For those interested, the calculations for the bandpass filter and the halfwave lowpass filter are available.  Click here for an Excel spreadsheetwhich calculates component values for the Bandpass filter.  The spreadsheet can be saved to the user’s computer and used to calculate component values for two-resonator filters of other frequencies, if desired.  Click here for an explanation of the lowpass filter calculations.  Please keep in mind these calculations show ideal values; the values used in the final circuit represent combinations of commercially available values that approximate the ideal values. 


A simulation of the bandpass filter frequency response can be found here.


A simulation of the halfwave lowpass filter frequency response can be found here.


It should be noted that the outcomes of these simulations are calculations based only on the component values used in the simulation.  The simulations do not consider the effects of parasitic resctances and resistances that may appear in the circuit.  These parasitics may be attributable to the use of real-world (non-perfect) components and the PCB layout.  During debugging of the board, frequency sweeps of the actual circuits showed similar to those depicted by the simulations in the frequency range below 100 MHz.  Above 100 MHz, the filter attenuation decreases to values considerably less than those predicted by the simulation.  Present thinking is that there is leakage around the filters through the PCB groundplane, or around relays RL1 and RL2, causing the loss of attenuation at the higher frequencies.  Plots of the actual responses will be made available when possible.


Bill of Materials

The Bill of Material (BOM) is provided in three different formats.  Excel format is ready for use directly in Microsoft Excel.  HTML format can be viewed directly on the screen if you do not have Excel or other spreadsheet software.  CSV format can be used by most spreadsheet software, including Microsoft Excel and others.  Here is an explanation of the columns:


Column            Label                            Meaning

A                     NI?                              NI = Component not installed

B                      Pattern Name   This is the name of the component pattern used by the layout software

C                     Ref Des                        Component reference designator

D                     Device              Component type

E                      Val                               Component value

F                      Wat                              Component rating in Watts (if applicable)

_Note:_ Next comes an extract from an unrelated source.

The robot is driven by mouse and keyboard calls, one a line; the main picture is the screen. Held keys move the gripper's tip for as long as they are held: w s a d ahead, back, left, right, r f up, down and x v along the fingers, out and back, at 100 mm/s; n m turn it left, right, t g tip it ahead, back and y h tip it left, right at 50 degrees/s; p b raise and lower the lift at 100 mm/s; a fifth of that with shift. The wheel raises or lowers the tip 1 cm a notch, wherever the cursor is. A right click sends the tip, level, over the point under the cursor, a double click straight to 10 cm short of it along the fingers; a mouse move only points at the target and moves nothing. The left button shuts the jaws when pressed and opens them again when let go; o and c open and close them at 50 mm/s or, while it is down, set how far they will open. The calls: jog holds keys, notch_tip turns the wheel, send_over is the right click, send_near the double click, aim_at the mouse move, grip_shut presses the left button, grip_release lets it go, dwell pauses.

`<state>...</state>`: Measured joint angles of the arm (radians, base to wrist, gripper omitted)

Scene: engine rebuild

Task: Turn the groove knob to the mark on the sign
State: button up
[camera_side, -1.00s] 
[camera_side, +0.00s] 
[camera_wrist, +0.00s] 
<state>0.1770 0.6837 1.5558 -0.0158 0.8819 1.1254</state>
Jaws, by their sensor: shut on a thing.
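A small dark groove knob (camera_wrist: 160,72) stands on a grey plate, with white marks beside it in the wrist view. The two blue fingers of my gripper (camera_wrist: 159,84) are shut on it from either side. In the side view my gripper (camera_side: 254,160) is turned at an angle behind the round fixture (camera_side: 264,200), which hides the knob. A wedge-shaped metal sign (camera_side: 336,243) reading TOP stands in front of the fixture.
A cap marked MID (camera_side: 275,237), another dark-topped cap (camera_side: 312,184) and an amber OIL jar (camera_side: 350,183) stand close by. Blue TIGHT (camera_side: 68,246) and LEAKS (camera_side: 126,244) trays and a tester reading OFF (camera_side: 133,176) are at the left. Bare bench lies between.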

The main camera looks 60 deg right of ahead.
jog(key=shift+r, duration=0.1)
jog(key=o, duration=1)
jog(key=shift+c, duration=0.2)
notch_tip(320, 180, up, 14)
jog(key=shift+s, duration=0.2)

G                     PCT                             Component tolerance

H                     Volt                              Component Voltage rating

I                       PMFR                          Primary manufacturer

J                       PMFR P/N                  Primary manufacturer part number

K                     P Vendor                     Primary Vendor (Note:  digi = Digikey)

L                      P Vendor P/N  Part number used by the primary vendor

M                     SMFR                          Secondary manufacturer

N                     SMFR P/N                  Secondary manufacturer part number

O                     S Vendor                     Secondary Vendor

P                      S Vendor P/N  Secondary P/N


Important note: 

The listing of any vendor or manufacturer in this Bill of Materials does not in any way constitute any endorsement of any vendor or manufacturer.  Vendors, manufacturers and their part numbers are listed soley for convenience of the builder.  The information presented in this Bill of Materials may contain errors; the author assumes no liability for the accuracy of the information contained herein.  The user assumes all liability for the use of any information presented in this Bill of Materials.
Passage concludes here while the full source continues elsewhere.